By comparison, however, U.S. stocks soared 78.6% in the first three years of the Obama administration for a 21.3% annualized return. Both presidents bested the long-run historical return, but Trump made up half the shortfall from year two and has momentum going into year four.
When I point out that stocks soared under Obama, many people respond that stocks “had to” increase as he took over after a market plunge. This is pure hindsight. To illustrate, at the time, advisors as a whole believed just the opposite. Four thousand advisors in the TD Ameritrade platform allocated an average of 26% cash and bonds at the market high on Oct. 9, 2007, and nearly doubled that to 51% on March 9, 2009, when the market bottomed. Advisors timed markets poorly.
U.S. stocks climbed steadily through most of Trump’s first two years. Though stocks stumbled in the fourth quarter of 2018, they recovered quickly. Overall, volatility was a bit less under Trump than under Obama. Yet the market, as a forward-looking measure of corporate America, still did significantly better under Obama for the first three years.
U.S. stocks vs. international stocks
It turns out that the U.S. stocks bested international stocks under both presidents’ first three years in office.
International stocks gained only 30.6% during the first three years of the Trump administration. That lagged the U.S. performance by 21.6 percentage points. By comparison, under Obama, U.S. stocks bested international stocks by a slightly lower 18.0 percentage points. As of the end of year three, Trump slightly bested Obama with his “America first” campaign promise when it came to corporate America.
What will year four bring?
While no one can predict the market under year four of Trump, we do know how stocks performed in year four of Obama U.S. stocks gained 15.7%, outpacing international by a mere 1.2 percentage points.

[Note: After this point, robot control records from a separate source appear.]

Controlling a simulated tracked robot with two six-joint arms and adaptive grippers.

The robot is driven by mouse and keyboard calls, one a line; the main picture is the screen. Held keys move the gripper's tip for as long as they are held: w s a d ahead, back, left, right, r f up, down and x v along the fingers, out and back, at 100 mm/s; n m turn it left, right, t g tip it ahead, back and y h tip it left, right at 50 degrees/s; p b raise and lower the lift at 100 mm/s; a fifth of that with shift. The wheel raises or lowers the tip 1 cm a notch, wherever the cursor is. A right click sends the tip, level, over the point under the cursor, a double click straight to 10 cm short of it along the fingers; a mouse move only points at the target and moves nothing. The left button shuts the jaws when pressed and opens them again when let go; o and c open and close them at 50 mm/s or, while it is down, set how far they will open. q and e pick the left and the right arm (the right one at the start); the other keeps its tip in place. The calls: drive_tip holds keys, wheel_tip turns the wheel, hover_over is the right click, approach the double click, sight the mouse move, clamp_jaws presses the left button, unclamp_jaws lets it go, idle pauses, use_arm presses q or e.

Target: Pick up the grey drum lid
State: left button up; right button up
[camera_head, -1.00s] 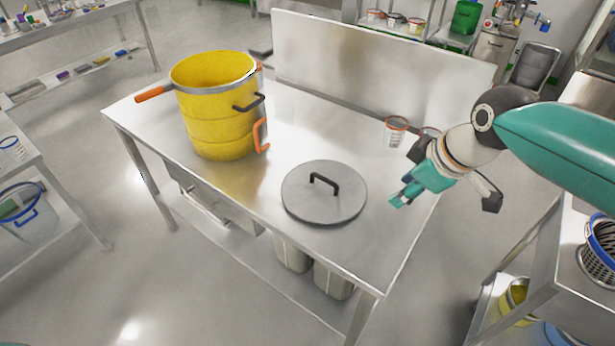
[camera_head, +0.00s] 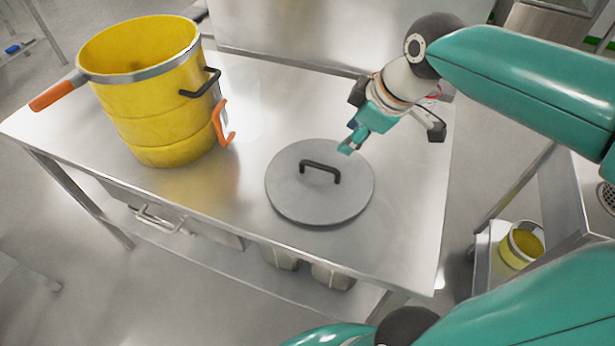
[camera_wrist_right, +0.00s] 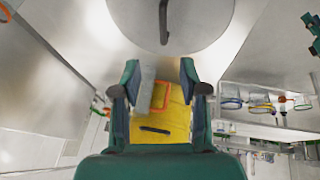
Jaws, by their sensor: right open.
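The grey drum lid (camera_head: 300,205) lies flat on the steel table, with a black bar handle (camera_head: 322,168) on top. My right gripper (camera_head: 352,140) is beyond the lid's far right edge in the head view and appears apart from the handle. In the right wrist view the gripper (camera_wrist_right: 160,78) has its two fingers apart with nothing held. There the lid (camera_wrist_right: 185,35) and its handle (camera_wrist_right: 163,22) lie ahead of the fingertips. My left gripper is not in view.
A yellow drum (camera_head: 160,115) with orange and black handles stands on the table (camera_head: 225,205) left of the lid. A steel panel (camera_head: 290,35) rises at the table's back. The table right of the lid is clear. A small yellow container (camera_head: 520,245) sits on a lower shelf at right.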

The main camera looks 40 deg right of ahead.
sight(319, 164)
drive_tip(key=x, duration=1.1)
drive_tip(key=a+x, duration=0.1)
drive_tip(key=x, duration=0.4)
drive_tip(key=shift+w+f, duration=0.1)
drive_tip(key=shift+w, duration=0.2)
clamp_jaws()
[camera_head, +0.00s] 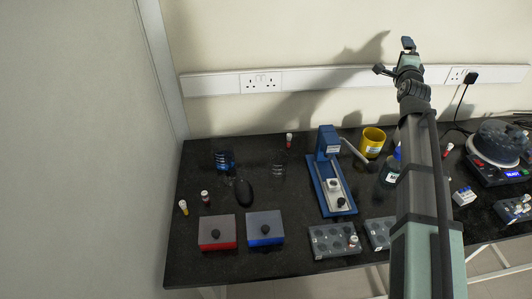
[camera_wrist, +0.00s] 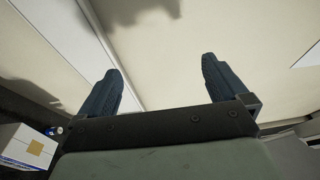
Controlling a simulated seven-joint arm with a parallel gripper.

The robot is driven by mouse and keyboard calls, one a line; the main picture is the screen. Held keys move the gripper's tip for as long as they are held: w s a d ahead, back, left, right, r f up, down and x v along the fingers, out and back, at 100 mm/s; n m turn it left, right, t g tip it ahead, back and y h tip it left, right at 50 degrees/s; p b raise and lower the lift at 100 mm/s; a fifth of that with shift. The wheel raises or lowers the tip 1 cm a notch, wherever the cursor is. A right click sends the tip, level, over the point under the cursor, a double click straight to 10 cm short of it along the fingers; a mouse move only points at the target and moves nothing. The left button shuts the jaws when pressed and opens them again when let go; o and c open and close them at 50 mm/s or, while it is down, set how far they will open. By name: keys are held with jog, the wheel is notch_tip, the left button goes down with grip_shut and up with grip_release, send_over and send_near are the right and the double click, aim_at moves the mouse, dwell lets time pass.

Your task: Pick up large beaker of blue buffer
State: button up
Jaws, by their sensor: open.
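A clear beaker holding blue liquid (camera_head: 224,160) stands at the back left of the black bench in the head view. A second clear vessel (camera_head: 279,172), seemingly empty, stands to its right. My gripper (camera_head: 408,44) is raised high in front of the wall, far up and to the right of the blue beaker. In the wrist view my gripper (camera_wrist: 160,66) has its two dark fingers wide apart with nothing between them. The blue beaker does not show in the wrist view.
A black mouse-shaped object (camera_head: 244,192) lies just in front of the beakers. Red (camera_head: 217,244) and blue (camera_head: 265,238) boxes sit at the front. Small capped tubes stand nearby.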

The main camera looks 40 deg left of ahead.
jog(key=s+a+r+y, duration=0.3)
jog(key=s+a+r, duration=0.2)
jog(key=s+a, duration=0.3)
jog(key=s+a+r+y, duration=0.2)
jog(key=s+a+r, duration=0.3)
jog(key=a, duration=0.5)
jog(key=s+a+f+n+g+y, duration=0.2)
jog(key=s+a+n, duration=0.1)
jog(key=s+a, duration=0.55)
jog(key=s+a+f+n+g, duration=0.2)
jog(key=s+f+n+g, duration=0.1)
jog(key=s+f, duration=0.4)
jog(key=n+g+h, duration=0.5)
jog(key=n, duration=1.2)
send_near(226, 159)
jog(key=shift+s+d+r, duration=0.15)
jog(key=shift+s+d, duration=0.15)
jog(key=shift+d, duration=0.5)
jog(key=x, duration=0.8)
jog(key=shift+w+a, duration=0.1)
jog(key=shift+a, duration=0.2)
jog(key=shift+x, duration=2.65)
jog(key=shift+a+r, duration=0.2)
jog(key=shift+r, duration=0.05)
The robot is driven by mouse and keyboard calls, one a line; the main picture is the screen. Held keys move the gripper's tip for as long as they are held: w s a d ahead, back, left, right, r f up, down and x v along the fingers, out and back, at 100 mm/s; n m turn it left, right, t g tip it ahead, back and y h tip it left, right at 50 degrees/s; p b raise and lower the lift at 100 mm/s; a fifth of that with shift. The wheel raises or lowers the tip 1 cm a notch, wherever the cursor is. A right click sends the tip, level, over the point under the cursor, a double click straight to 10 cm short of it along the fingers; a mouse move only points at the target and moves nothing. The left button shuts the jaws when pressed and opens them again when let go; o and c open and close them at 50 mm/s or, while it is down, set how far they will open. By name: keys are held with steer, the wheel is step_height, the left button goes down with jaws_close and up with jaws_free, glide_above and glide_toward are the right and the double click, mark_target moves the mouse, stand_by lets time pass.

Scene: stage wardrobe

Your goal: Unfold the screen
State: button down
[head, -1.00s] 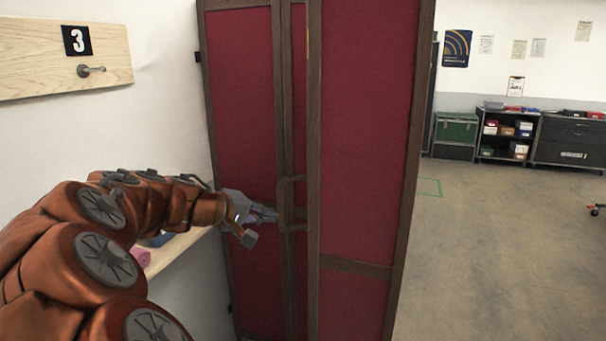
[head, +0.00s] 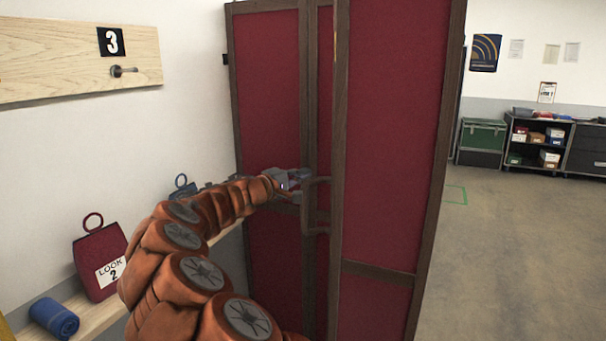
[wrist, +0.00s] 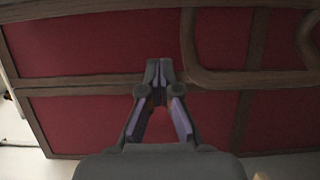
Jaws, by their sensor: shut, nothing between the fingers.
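The folding screen (head: 395,130) stands upright, with red cloth panels in dark brown wooden frames. Contact cannot be told.
A low shelf (head: 95,322) at left holds a red bag (head: 100,262) and a blue roll (head: 54,318). A hook board (head: 60,60) is above. Open floor (head: 520,250) lies right of the screen, with a green floor mark (head: 456,194). Cabinets (head: 535,140) stand far back.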

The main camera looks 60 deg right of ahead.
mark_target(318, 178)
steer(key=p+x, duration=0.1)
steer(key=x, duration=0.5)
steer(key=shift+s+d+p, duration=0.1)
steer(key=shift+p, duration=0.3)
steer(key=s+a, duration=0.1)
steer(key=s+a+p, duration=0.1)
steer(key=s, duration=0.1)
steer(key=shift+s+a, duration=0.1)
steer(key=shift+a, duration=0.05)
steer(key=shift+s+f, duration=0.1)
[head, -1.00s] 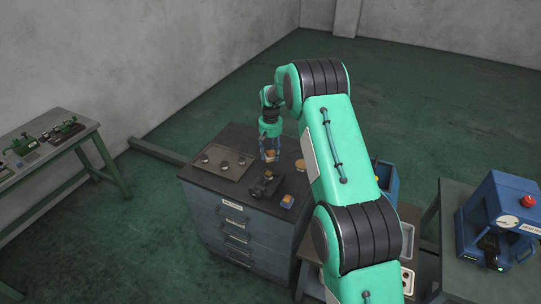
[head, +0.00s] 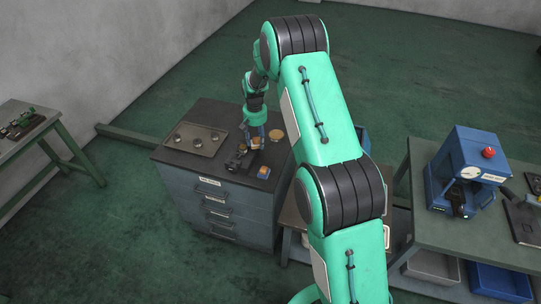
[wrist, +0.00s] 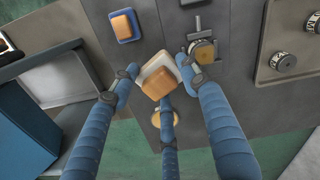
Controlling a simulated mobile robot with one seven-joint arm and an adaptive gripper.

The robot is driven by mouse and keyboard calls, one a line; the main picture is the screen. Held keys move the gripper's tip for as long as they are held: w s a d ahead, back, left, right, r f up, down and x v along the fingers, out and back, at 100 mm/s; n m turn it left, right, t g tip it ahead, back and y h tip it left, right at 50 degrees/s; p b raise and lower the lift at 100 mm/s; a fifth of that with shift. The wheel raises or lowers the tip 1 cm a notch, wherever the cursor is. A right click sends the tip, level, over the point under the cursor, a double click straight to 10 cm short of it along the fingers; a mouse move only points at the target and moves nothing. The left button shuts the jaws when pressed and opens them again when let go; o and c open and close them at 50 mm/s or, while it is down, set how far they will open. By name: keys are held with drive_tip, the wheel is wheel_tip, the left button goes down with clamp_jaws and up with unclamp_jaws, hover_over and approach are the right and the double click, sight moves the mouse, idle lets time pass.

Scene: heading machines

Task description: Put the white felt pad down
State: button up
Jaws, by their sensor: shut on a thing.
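The white felt pad (wrist: 157,66) has a tan block as its backing, which faces the wrist camera. My gripper (wrist: 160,80) has blue ribbed fingers shut on the pad, which sits turned at an angle between the fingertips. In the head view my gripper (head: 254,138) is over the dark cabinet top (head: 205,115), just behind the black fixture. The pad shows there only as a small tan patch. I cannot tell whether its underside touches the cabinet top.
A black fixture with a brass round part (wrist: 203,52) is close beside the fingers. A blue pad with an orange top (head: 264,172) lies near the front edge. A tan disc (head: 276,135) lies to the right. A tray with round knobs (head: 196,139) is left.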

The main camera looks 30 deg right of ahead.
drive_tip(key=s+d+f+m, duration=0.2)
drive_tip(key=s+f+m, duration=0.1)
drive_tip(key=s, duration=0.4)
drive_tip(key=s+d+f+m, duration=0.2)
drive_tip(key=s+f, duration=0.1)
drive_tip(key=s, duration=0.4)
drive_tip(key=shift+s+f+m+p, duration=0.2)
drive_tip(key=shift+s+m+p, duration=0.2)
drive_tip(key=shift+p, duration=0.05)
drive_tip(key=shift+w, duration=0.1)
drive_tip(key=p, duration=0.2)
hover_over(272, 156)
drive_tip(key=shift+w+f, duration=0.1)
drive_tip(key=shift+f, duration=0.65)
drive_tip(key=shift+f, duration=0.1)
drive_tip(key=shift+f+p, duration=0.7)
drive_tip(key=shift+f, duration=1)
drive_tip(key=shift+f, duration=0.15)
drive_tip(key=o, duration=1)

To best Obama on total return for U.S. stocks, Trump would need a 35.7% return for year four. Though unlikely, it’s certainly not beyond the realm of possibility. But for Trump to outperform international stocks by less than Obama, he would have to have a shortfall of about 2.4 percentage points.
The only way a full eight-year comparison can be run is, obviously, if Trump is re-elected. Under Obama’s first term, U.S. stocks gained 106.6% and slowed to 64.3% in the second term. The second-term returns were still above historical averages but the lower returns will be easier for Trump to best. Under Obama’s second term, U.S. stocks trounced international by 53.7 percentage points, versus 22.8 percentage points for the first term.
It bears repeating here that there are key elements beyond either president’s control and that it is far too simplistic to assign credit or blame for stock market performance to any one person — even the president. Yet over longer periods of time, the data does make a compelling partisan distinction. U.S. stocks have fared far better under Democrats, Forbes reports. From March 4, 1929 through July 5, 2016, U.S. stocks returned an average of 1.71% under Republican administrations and 10.83% under Democratic administrations. While an updated analysis would have the gap narrowing, it would still be significant.
“The excess return in the stock market is higher under Democratic than Republican presidencies,” according to a paper, “The Presidential Puzzle: Political Cycles and the Stock Market,” by Pedro Santa-Clara and Rossen Valkano in the October 2003 Journal of Finance. The paper also states “there is no difference in the riskiness of the stock market across presidencies that could justify a risk premium.”
And higher stock performance under a Democratic presidency is likely to persist going forward, according to an October 2018 working paper in for the National Bureau of Economic Research entitled “Political Cycles and Stock Returns,” by Lubos Pastor and Pietro Veronisi. The model, built to predict stock market returns, “predicts higher average stock market returns under Democratic presidencies, explaining the well-known ‘presidential puzzle.’” (Pastor and Veronesi, both from the University of Chicago’s Booth School of Business, say their model can also explain why economic growth has been faster under Democratic presidencies.)
I’ve seen people make costly bets against America because they didn’t like Obama. And I’ve seen the same thing with people who didn’t like Trump. Both thought they knew something other investors didn’t know. The truth is, the economy and stock market has thrived under both presidents.
Even if there were statistically significant data showing markets would perform better under a particular party, I wouldn’t recommend clients invest that way going forward. Once data is discovered and made public, it tends to no longer work.
I’m happy to say that I think capitalism is stronger than even dysfunctional politics and doesn’t belong to any one candidate or political party.
Thus, I won’t be making a single change in asset allocation before or after the November election.